Manipulation episode records
- - -
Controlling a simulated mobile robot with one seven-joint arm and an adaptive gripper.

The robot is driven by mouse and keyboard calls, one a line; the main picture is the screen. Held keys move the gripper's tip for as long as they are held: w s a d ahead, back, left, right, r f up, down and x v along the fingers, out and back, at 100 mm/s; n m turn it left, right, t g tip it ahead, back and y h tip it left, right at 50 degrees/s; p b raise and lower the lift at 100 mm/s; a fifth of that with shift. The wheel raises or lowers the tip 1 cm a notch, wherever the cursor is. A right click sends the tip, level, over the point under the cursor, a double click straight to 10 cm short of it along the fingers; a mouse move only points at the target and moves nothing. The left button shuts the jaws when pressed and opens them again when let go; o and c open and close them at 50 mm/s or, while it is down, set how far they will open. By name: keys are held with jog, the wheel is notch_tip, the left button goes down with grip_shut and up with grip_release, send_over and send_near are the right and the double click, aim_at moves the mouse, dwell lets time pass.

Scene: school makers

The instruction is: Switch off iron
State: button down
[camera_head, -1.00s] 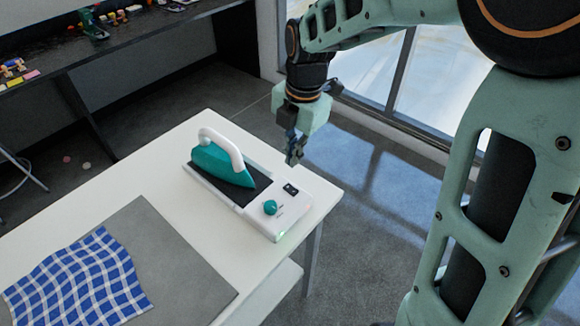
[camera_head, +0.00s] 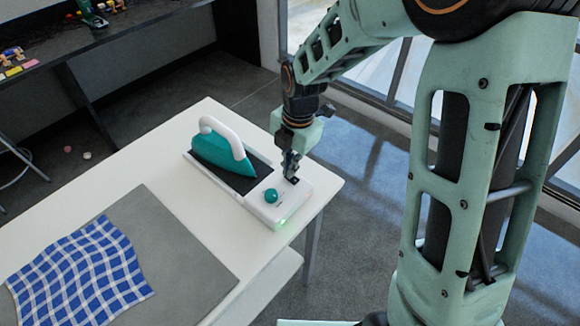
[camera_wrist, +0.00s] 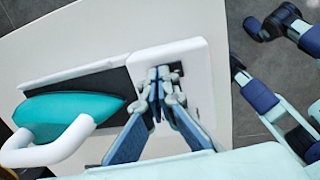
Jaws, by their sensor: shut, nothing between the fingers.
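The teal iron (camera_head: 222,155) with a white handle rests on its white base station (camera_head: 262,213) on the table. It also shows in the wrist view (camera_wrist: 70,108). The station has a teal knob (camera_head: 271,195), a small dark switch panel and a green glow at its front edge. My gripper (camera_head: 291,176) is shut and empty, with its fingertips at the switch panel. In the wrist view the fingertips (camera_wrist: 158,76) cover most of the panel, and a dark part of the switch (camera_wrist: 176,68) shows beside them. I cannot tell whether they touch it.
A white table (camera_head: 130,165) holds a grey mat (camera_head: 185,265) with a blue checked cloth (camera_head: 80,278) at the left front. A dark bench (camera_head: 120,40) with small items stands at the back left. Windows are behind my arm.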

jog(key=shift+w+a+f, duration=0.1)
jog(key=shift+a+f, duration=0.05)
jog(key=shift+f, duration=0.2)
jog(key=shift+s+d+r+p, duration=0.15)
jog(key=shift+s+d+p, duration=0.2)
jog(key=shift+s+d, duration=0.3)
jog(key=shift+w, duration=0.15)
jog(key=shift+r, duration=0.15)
- - -
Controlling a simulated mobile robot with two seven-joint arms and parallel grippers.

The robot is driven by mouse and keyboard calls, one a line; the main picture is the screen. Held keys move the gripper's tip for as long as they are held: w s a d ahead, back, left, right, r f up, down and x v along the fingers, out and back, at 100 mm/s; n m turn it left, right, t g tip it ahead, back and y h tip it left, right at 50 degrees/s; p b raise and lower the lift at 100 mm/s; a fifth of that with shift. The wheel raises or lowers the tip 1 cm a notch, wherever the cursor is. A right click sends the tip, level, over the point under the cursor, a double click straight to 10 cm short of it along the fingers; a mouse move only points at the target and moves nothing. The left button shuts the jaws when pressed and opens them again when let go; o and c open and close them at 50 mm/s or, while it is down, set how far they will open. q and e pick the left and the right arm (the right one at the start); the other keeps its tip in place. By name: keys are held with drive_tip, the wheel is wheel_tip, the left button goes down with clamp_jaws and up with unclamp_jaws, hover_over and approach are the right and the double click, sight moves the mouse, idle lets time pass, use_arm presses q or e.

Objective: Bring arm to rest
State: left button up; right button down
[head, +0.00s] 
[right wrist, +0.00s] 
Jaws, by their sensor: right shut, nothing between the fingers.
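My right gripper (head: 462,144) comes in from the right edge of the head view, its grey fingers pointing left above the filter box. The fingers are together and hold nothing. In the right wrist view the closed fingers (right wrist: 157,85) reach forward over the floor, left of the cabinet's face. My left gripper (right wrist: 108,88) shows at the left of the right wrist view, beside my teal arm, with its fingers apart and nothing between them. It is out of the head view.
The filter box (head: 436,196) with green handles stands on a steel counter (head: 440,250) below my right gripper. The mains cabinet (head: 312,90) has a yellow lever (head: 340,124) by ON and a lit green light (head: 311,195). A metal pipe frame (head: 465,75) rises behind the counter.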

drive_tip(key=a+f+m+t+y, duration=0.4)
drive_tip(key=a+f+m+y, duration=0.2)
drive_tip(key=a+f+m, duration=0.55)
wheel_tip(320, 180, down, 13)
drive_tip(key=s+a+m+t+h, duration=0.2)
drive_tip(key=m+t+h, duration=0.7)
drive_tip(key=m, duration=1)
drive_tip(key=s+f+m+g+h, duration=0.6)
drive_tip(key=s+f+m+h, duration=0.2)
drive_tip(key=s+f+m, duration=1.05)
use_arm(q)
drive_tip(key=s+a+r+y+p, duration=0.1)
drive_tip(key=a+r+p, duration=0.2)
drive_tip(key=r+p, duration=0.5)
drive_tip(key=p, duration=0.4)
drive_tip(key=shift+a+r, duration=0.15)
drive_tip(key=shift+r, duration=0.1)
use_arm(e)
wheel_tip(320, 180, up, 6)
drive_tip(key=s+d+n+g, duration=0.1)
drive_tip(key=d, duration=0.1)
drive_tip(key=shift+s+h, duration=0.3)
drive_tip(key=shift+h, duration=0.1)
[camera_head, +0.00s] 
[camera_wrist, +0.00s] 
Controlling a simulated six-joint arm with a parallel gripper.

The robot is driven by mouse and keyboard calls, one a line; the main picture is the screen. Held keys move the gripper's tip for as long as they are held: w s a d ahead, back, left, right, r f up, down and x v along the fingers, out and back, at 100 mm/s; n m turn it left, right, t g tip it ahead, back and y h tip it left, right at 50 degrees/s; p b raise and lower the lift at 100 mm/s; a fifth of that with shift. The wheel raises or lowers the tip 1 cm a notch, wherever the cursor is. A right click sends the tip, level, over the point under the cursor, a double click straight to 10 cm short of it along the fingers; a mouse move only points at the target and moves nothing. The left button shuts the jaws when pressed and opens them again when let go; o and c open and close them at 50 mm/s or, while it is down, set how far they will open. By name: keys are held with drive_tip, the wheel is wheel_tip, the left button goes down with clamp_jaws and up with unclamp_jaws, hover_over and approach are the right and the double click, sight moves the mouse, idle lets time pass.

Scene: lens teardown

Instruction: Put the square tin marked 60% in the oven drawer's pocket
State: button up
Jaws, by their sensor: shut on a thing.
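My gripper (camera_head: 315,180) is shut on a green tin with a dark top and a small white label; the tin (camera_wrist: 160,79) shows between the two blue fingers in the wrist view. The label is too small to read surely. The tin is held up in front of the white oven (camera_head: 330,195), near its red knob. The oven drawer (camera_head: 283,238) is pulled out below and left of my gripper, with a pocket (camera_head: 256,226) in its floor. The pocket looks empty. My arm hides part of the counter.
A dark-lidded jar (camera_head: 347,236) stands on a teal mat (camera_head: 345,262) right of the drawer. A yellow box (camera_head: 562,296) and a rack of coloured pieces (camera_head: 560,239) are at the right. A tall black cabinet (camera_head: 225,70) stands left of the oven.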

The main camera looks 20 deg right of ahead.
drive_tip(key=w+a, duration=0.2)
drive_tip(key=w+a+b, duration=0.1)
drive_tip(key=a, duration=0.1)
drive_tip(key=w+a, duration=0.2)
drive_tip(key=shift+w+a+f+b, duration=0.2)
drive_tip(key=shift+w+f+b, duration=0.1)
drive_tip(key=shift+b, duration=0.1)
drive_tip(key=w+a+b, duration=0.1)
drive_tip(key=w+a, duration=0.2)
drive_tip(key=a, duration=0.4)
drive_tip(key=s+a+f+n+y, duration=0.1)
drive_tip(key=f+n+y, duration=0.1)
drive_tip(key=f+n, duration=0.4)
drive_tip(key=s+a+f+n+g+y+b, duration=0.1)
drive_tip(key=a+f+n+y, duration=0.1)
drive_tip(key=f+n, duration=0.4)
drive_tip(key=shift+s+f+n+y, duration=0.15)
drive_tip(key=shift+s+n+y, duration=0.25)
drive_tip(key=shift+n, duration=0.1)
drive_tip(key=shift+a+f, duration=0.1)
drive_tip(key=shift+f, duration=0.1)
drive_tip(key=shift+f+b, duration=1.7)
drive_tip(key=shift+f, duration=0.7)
- - -
--- GIVEN TASK ---
Find the word "joint" in the data and copy out each line where it turns up.

--- WORKED ANSWER ---
Controlling a simulated mobile robot with one seven-joint arm and an adaptive gripper.
Controlling a simulated mobile robot with two seven-joint arms and parallel grippers.
Controlling a simulated six-joint arm with a parallel gripper.

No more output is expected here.